Brief —
Set the listing down again in full, word for word, with the pictures left out.

Available data —
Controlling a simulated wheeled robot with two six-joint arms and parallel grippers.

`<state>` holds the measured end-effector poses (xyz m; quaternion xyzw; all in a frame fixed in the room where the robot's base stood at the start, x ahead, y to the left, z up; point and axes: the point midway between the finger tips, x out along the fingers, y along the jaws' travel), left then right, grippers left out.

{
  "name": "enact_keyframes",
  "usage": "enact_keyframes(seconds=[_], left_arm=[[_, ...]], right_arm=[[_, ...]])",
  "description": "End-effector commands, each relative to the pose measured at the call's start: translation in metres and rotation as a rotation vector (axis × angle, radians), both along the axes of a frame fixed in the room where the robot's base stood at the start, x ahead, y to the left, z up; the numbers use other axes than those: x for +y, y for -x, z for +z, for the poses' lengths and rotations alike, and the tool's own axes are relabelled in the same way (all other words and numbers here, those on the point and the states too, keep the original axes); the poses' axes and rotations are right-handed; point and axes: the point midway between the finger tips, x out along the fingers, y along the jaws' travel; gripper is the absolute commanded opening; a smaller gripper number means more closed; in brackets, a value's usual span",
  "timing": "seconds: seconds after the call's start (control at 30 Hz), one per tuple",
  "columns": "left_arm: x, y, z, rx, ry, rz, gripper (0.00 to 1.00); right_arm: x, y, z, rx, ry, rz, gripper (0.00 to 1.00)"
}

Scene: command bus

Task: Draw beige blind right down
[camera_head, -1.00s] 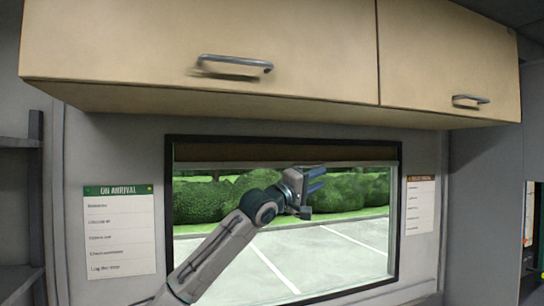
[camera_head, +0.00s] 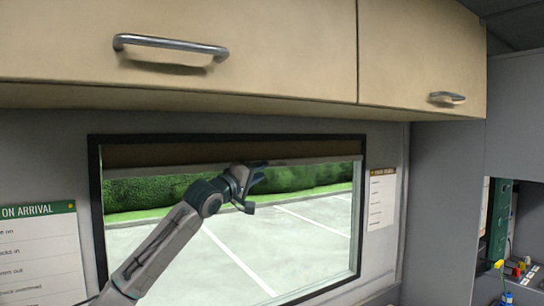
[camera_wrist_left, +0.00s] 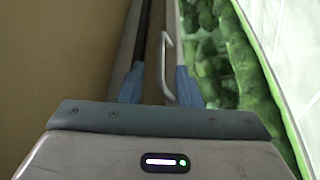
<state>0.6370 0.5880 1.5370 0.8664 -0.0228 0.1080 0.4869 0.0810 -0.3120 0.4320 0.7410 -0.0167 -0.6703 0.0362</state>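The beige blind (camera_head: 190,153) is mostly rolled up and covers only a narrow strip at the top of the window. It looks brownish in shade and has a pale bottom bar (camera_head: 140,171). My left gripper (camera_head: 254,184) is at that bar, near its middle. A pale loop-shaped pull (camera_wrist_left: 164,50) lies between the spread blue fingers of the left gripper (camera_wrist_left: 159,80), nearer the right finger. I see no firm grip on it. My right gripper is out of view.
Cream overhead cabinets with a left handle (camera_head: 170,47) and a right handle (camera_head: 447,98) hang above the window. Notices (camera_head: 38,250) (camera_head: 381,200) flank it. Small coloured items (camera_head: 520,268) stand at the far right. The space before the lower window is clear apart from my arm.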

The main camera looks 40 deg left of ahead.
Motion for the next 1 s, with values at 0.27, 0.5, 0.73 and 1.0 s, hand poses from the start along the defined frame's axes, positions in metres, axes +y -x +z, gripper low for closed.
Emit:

Output for this exercise —
Controlling a simulated wheeled robot with two six-joint arms and parallel grippers.

`<state>` holds the measured end-effector poses (xyz m; quaternion xyzw; all in a frame fixed in the room where the robot's base stood at the start, x ahead, y to the left, z up; point and axes: the point midway between the finger tips, x out along the fingers, y along the jaws' travel), left then right, grippers left out.

{
  "name": "enact_keyframes",
  "usage": "enact_keyframes(seconds=[_], left_arm=[[_, ...]], right_arm=[[_, ...]])",
  "description": "End-effector commands, each relative to the pose measured at the call's start: translation in metres and rotation as a rotation vector (axis × angle, radians), both along the axes of a frame fixed in the room where the robot's base stood at the start, x ahead, y to the left, z up; the numbers use other axes than those: x for +y, y for -x, z for +z, for the poses' lengths and rotations alike, and the tool's own axes are relabelled in the same way (all other words and numbers here, those on the point and the states too, keep the original axes); the poses' axes and rotations are right-handed; point and axes: the point midway between the finger tips, x out along the fingers, y along the jaws' travel; gripper is the absolute commanded opening; a smaller gripper number means more closed; in brackets, a value's usual span",
  "timing": "seconds: seconds after the call's start (control at 30 Hz), one per tuple",
  "columns": "left_arm: x, y, z, rx, ry, rz, gripper (0.00 to 1.00); right_arm: x, y, z, rx, ry, rz, gripper (0.00 to 1.00)"
}

Scene: command bus

Task: Draw beige blind right down
[camera_head, -1.00s] 
[camera_head, +0.00s] 
[camera_wrist_left, +0.00s] 
<state>0.6370 0.5880 1.5370 0.8664 -0.0228 0.1080 0.4869 0.0810 -0.3120 0.4320 0.7410 -0.0167 -0.6703 0.0362</state>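The beige blind (camera_head: 190,153) is mostly rolled up and covers only a narrow strip at the top of the window. It looks brownish in shade and has a pale bottom bar (camera_head: 140,171). My left gripper (camera_head: 254,184) is at that bar, near its middle. A pale loop-shaped pull (camera_wrist_left: 164,50) lies between the spread blue fingers of the left gripper (camera_wrist_left: 159,80), nearer the right finger. I see no firm grip on it. My right gripper is out of view.
Cream overhead cabinets with a left handle (camera_head: 170,47) and a right handle (camera_head: 447,98) hang above the window. Notices (camera_head: 38,250) (camera_head: 381,200) flank it. Small coloured items (camera_head: 520,268) stand at the far right. The space before the lower window is clear apart from my arm.

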The main camera looks 40 deg left of ahead.
Motion for the next 1 s, with values at 0.27, 0.5, 0.73 and 1.0 s, hand poses from the start along the defined frame's axes, positions in metres, axes +y -x +z, gripper low for closed.
Emit:

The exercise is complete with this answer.